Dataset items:
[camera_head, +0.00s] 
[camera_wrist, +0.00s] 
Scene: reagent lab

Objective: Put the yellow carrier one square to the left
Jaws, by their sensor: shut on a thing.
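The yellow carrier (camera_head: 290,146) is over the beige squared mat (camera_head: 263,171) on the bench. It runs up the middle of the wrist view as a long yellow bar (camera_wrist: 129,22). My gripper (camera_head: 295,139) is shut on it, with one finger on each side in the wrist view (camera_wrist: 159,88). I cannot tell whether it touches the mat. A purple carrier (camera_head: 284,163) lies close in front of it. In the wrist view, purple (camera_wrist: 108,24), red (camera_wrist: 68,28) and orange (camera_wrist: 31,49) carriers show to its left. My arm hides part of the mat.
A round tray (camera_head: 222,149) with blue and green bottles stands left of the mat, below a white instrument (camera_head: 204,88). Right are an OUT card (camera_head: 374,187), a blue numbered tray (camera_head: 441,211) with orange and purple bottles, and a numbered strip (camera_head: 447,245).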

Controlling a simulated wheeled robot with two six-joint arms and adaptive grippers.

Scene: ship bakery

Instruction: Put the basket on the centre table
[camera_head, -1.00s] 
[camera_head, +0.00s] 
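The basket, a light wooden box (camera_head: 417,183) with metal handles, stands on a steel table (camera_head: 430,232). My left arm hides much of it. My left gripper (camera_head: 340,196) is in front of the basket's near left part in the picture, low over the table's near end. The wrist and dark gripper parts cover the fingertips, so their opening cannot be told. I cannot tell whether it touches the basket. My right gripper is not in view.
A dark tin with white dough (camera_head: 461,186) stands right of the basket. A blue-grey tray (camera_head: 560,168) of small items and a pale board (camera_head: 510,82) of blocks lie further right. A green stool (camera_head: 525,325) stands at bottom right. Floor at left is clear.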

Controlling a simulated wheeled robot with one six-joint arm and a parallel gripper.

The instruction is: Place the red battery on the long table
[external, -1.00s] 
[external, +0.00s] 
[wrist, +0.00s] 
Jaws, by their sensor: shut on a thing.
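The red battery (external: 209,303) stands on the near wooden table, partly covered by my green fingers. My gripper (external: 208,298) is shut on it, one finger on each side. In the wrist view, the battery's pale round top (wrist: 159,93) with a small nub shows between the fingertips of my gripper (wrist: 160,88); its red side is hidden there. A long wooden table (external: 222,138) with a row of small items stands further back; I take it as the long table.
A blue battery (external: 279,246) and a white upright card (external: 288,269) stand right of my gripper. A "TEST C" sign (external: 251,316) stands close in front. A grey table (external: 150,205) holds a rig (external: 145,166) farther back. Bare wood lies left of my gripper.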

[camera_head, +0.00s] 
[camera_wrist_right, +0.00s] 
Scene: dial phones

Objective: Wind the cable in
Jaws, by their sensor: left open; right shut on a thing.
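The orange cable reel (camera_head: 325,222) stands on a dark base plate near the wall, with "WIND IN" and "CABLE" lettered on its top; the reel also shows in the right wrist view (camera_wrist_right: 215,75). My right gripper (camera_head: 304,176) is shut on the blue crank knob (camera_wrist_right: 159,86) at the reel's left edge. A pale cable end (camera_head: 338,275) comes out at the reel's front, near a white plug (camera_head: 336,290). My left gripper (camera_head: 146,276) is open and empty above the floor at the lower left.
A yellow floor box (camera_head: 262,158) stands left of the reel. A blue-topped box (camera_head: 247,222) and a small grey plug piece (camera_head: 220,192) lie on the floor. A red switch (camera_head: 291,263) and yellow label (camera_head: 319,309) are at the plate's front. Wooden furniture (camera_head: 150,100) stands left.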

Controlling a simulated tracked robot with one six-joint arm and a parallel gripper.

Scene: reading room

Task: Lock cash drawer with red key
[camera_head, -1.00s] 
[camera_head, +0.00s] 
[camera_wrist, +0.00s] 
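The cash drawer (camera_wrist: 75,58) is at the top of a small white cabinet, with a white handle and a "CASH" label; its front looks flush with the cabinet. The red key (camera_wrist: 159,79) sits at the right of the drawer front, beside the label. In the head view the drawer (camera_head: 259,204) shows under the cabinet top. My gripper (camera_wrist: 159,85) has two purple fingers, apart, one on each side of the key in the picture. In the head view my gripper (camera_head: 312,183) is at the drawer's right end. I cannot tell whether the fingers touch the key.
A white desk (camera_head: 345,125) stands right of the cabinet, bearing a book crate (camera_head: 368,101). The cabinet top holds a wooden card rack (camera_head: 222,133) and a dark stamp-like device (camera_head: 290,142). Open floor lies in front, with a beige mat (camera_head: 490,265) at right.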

* **EXERCISE DESCRIPTION**
Read the entries and pick out all lines that include the word "Scene".

* **REPLY**
Scene: reagent lab
Scene: ship bakery
Scene: dial phones
Scene: reading room

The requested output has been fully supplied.